Stated exercise
Reproduce each line bearing the word "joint".

Records for processing
┄┄┄┄┄┄

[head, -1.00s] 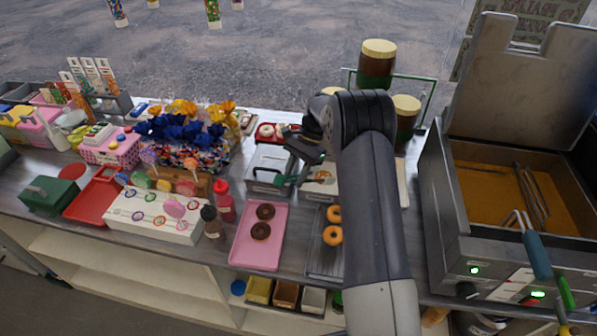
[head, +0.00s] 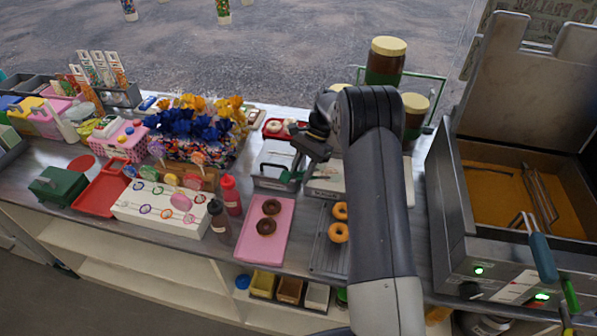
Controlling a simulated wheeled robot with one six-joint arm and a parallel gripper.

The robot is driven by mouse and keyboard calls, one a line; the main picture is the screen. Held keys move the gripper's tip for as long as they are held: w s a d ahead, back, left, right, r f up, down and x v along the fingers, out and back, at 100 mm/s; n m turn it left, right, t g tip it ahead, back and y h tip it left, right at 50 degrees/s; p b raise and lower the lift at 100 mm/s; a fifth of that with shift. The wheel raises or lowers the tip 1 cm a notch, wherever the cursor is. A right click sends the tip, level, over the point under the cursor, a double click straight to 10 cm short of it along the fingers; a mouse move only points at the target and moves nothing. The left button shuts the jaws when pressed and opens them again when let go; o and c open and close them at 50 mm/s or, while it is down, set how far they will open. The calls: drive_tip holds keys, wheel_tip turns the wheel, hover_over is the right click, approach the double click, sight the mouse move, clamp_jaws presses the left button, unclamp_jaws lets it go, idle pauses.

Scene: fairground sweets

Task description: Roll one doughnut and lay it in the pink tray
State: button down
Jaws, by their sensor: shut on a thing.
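The pink tray (head: 251,243) lies at the front of the counter with two brown doughnuts (head: 266,226) in it. Two plain golden doughnuts (head: 338,233) lie on a wire rack (head: 324,254) just right of it, partly behind my arm. My gripper (head: 297,172) is over the metal tray (head: 272,160) behind the pink tray.
A white lollipop stand (head: 150,219) and two sauce bottles (head: 231,195) stand left of the pink tray. A red tray (head: 101,192) lies farther left. The open fryer (head: 480,255) is at the right. Tall jars (head: 384,62) stand at the back.

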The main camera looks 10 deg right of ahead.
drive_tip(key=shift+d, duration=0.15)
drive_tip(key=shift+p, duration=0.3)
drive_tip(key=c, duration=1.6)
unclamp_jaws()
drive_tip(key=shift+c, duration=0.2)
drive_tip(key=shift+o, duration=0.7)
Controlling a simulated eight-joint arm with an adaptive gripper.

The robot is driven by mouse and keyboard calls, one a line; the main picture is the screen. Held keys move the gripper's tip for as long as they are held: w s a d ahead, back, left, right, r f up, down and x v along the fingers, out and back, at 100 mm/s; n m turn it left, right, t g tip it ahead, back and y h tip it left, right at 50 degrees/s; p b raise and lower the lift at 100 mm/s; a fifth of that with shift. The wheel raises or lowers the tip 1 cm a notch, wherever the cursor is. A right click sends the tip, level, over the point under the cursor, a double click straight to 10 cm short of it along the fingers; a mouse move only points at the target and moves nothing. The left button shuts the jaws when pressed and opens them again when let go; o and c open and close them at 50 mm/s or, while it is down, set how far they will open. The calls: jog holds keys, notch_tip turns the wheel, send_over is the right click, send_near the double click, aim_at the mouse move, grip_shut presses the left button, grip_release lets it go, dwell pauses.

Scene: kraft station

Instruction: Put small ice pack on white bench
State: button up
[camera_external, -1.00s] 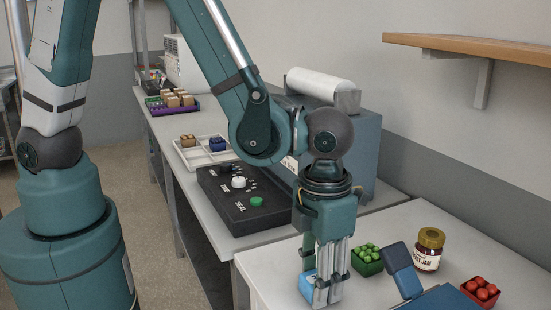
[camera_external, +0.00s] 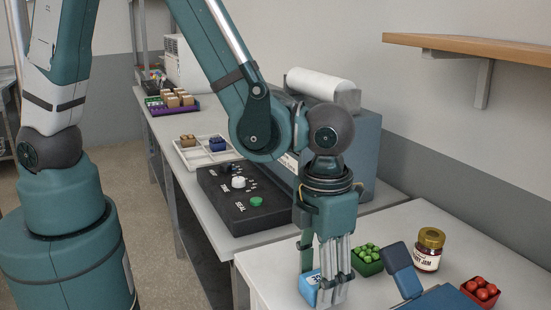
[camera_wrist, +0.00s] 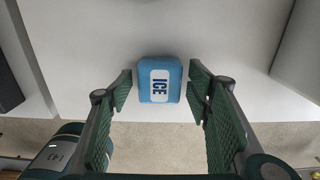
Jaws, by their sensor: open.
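The small ice pack (camera_wrist: 147,90) is a light blue block with a white label reading "ICE". It lies on the white bench (camera_wrist: 85,50) near its front edge. In the external view the ice pack (camera_external: 307,289) is partly hidden behind my gripper (camera_external: 325,275). In the wrist view my gripper (camera_wrist: 160,92) is open. Its two green padded fingers are on either side of the ice pack, with a gap on each side. In the external view the bench (camera_external: 285,262) is at the lower right.
A green crate of green balls (camera_external: 367,260), a jam jar (camera_external: 429,249), a red crate of red balls (camera_external: 482,292) and a blue hinged thing (camera_external: 404,270) stand to the right. A black panel with buttons (camera_external: 232,203) and a white divided tray (camera_external: 205,152) are farther back.

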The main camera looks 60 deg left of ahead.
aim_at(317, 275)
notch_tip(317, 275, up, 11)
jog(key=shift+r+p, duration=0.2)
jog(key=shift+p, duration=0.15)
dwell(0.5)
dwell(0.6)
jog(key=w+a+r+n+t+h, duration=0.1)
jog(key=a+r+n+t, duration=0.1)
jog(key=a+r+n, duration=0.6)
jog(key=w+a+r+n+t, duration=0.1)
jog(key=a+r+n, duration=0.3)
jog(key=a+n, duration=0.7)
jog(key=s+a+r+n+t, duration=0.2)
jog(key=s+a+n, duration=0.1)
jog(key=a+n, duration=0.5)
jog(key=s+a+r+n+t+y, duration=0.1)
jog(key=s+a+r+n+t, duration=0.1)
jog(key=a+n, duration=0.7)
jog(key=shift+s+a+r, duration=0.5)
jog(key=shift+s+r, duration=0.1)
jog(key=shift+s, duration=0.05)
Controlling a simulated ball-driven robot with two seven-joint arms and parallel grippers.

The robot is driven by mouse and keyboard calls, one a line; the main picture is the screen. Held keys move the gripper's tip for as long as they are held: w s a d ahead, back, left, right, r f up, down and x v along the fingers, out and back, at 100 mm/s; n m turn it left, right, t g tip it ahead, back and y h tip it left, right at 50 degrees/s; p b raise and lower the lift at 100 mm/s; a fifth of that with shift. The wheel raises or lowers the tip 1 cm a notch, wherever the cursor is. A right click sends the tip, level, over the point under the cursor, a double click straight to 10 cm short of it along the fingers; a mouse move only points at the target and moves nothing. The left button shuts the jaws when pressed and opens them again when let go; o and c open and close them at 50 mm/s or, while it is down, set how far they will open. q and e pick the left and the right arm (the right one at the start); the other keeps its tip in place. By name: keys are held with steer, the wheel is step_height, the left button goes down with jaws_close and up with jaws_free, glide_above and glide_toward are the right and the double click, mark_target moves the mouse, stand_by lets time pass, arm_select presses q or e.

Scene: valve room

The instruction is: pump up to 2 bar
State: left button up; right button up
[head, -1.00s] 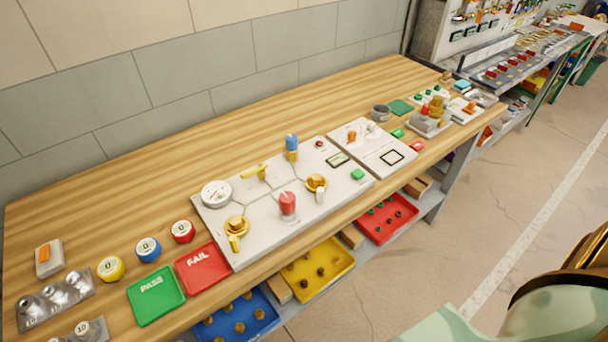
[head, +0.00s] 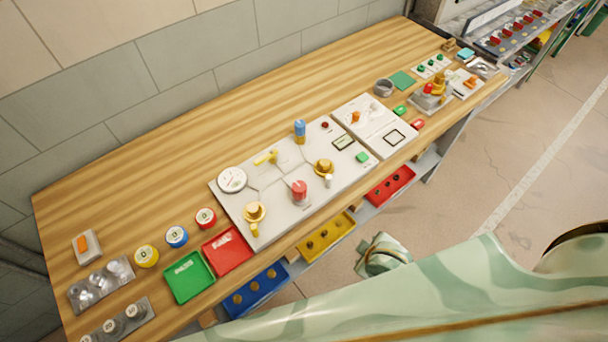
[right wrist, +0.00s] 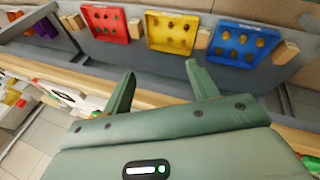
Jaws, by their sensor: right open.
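A pale test panel (head: 290,215) lies on the wooden bench. It carries a round white dial gauge (head: 232,179), whose reading is too small to tell. It also has a yellow lever (head: 267,157), a red-topped knob or plunger (head: 299,190), two brass fittings (head: 254,213) (head: 323,168), a blue-topped fitting (head: 299,129), a small display (head: 344,142) and a green button (head: 362,157). I cannot tell which part is the pump. My right gripper (right wrist: 161,82) is open and empty in the right wrist view, near the bench edge and the trays. My left gripper is not in view.
Green (head: 187,279) and red (head: 229,252) trays lie left of the panel. Several coloured round pieces sit behind them. A second panel (head: 365,107) stands to the right. Blue, yellow and red bins (right wrist: 223,57) sit on the lower shelf.

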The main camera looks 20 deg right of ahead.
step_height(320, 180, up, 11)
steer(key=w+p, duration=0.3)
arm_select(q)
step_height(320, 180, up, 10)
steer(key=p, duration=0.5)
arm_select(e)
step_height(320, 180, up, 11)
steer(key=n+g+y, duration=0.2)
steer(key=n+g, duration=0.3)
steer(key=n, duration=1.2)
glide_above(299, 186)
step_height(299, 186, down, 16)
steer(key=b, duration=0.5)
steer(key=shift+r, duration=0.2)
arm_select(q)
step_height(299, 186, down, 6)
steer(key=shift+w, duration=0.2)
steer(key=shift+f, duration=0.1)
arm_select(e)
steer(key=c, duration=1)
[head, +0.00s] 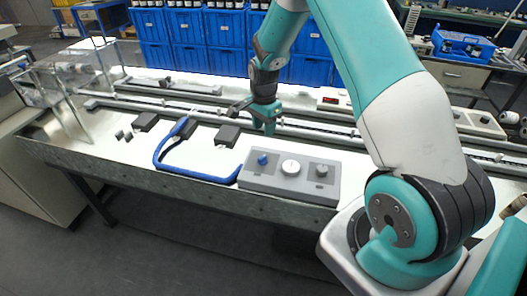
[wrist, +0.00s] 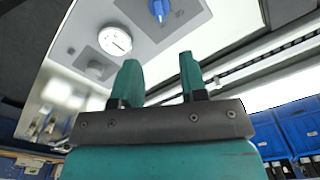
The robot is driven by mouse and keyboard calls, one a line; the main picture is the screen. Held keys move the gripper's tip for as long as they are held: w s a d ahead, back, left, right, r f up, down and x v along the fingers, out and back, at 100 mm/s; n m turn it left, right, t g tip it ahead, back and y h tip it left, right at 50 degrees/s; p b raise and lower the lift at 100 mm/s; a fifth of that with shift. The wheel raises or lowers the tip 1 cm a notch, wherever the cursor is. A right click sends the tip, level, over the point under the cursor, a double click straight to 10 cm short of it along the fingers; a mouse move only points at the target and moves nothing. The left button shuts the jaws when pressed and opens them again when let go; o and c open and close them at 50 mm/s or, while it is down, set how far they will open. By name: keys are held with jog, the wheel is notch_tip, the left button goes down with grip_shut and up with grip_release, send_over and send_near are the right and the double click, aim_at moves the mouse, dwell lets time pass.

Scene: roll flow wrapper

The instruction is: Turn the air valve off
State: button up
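A grey control panel (head: 300,182) lies on the white worktop near its front edge. A blue hose (head: 205,174) runs to the panel's left end. My gripper (head: 268,127) is above and behind the panel, apart from it. In the wrist view my gripper (wrist: 158,72) has its teal fingers apart with nothing between them. The blue knob (wrist: 159,9) shows at the top of that view, beyond the fingertips, with the gauge (wrist: 115,40) to its left.
Black blocks (head: 227,135) sit on the worktop left of the panel. Metal rails (head: 200,107) run along behind it. Blue bins (head: 205,28) are stacked at the back. The worktop between the panel and the rails is mostly clear.

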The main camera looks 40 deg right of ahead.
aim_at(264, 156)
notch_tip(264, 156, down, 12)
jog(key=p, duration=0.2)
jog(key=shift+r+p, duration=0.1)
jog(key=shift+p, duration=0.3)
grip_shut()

┄┄┄┄┄┄

Task answer
Controlling a simulated wheeled robot with one six-joint arm and a parallel gripper.
Controlling a simulated eight-joint arm with an adaptive gripper.
Controlling a simulated ball-driven robot with two seven-joint arms and parallel grippers.

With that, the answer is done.